Putting this in the above equation,
$\Rightarrow - \dfrac{1}{2}\sqrt {2\tan A\cot A + {{\cot }^2}A + {{\tan }^2}A}$
Now, look closely and you will see that it is forming the identity of ${\left( {a + b} \right)^2} = {a^2} + {b^2} + 2ab$.
$\Rightarrow - \dfrac{1}{2}\sqrt {{{\left( {\tan A + \cot A} \right)}^2}}$
Simplifying the equation,
$\Rightarrow - \dfrac{1}{2}\left( {\tan A + \cot A} \right)$ = RHS
Therefore, LHS = RHS.

Hence, $\dfrac{{{m^2} + {n^2}}}{{{m^2} - {n^2}}} = - \dfrac{1}{2}\sec A\cos ecA = - \dfrac{{\left( {\cot A + \tan A} \right)}}{2}$.

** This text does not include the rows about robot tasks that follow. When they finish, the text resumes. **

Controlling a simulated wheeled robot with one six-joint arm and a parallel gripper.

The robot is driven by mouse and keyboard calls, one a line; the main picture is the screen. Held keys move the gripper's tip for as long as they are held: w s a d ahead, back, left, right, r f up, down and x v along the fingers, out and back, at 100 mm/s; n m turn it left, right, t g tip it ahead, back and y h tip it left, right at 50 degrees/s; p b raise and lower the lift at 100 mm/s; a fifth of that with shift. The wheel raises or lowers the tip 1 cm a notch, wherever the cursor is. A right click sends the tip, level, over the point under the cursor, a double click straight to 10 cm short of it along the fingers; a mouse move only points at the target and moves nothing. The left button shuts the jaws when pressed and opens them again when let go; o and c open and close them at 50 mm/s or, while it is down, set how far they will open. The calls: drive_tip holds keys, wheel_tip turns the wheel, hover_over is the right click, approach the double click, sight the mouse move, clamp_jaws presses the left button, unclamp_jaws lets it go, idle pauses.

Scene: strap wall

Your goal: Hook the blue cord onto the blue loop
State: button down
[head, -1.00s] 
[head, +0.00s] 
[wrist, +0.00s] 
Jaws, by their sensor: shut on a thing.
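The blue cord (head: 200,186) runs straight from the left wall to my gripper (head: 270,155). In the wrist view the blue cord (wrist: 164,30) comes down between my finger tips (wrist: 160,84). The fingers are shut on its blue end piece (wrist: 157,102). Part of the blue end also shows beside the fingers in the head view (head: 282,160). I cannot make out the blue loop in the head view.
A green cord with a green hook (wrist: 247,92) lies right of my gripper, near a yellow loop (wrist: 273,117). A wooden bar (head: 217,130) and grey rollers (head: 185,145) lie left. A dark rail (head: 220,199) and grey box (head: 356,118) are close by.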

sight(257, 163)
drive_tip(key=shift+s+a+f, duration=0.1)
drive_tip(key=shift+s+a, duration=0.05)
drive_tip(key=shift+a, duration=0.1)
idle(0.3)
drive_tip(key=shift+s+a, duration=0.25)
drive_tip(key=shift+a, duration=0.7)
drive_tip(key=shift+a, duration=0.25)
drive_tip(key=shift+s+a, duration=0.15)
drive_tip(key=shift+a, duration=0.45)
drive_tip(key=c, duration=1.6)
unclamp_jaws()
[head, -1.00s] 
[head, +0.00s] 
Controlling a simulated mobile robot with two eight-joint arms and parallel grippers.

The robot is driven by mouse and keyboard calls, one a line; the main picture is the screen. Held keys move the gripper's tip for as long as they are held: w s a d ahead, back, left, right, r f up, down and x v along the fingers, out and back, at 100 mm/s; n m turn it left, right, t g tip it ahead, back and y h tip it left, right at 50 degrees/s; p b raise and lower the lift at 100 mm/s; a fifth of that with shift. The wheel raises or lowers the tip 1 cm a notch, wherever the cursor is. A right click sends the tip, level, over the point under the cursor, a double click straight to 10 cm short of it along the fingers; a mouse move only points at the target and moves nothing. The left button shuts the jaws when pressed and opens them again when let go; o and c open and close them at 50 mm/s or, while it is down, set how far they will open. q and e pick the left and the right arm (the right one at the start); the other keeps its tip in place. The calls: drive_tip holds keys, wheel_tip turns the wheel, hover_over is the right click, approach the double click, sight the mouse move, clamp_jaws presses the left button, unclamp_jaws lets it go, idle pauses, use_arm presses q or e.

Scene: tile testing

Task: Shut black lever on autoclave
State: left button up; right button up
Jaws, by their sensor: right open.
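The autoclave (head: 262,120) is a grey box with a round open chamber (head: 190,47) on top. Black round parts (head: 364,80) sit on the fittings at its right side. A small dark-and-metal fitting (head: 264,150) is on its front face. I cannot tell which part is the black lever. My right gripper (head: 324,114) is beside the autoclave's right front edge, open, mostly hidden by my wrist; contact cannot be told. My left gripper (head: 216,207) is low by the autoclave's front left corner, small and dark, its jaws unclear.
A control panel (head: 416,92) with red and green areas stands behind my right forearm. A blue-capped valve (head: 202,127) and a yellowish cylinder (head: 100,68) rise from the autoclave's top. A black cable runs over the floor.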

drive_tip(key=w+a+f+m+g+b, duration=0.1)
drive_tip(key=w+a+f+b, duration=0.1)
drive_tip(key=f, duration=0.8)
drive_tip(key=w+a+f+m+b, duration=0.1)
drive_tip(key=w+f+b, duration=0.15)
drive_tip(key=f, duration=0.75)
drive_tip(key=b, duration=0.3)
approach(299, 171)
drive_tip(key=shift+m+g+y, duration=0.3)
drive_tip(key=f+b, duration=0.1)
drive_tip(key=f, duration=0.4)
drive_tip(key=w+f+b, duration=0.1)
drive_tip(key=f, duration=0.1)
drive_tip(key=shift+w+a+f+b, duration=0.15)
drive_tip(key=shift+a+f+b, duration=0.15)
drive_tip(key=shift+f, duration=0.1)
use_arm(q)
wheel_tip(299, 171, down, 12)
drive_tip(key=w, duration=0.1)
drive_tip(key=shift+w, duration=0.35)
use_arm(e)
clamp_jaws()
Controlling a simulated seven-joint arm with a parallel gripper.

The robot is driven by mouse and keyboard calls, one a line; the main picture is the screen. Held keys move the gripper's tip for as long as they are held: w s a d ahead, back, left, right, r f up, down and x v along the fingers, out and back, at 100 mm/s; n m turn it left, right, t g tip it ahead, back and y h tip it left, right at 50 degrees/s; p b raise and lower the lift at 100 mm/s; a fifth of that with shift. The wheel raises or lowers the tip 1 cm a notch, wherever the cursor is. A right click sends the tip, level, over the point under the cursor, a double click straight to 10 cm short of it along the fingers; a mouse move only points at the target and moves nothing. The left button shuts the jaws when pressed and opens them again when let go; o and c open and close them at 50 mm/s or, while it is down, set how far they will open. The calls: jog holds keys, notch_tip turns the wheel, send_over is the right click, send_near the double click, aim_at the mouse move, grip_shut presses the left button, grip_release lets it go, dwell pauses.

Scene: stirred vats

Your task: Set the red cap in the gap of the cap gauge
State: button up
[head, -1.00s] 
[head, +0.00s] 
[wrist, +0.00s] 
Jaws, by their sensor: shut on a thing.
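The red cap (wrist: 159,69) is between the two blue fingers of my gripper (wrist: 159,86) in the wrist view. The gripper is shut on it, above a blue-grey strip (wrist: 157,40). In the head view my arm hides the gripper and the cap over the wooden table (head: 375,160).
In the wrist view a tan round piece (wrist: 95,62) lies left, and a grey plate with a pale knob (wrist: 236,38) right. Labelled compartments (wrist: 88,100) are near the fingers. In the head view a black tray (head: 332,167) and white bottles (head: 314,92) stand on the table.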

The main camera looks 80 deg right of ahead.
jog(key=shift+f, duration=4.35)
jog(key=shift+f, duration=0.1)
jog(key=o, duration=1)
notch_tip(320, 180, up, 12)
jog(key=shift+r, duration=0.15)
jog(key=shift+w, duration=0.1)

Note: While proving the 2nd part, we used the identity - ${\sec ^2}A = 1 + {\tan ^2}A$ and $\cos e{c^2}A = 1 + {\cot ^2}A$ because the LHS part was in the terms of sec and cosec and he had to convert it into the terms of tan and cot. The only formula that we had were these two.
(While doing such questions, you need to understand the reason behind the steps that we are taking. Only then, you will be able to ask such questions yourself.)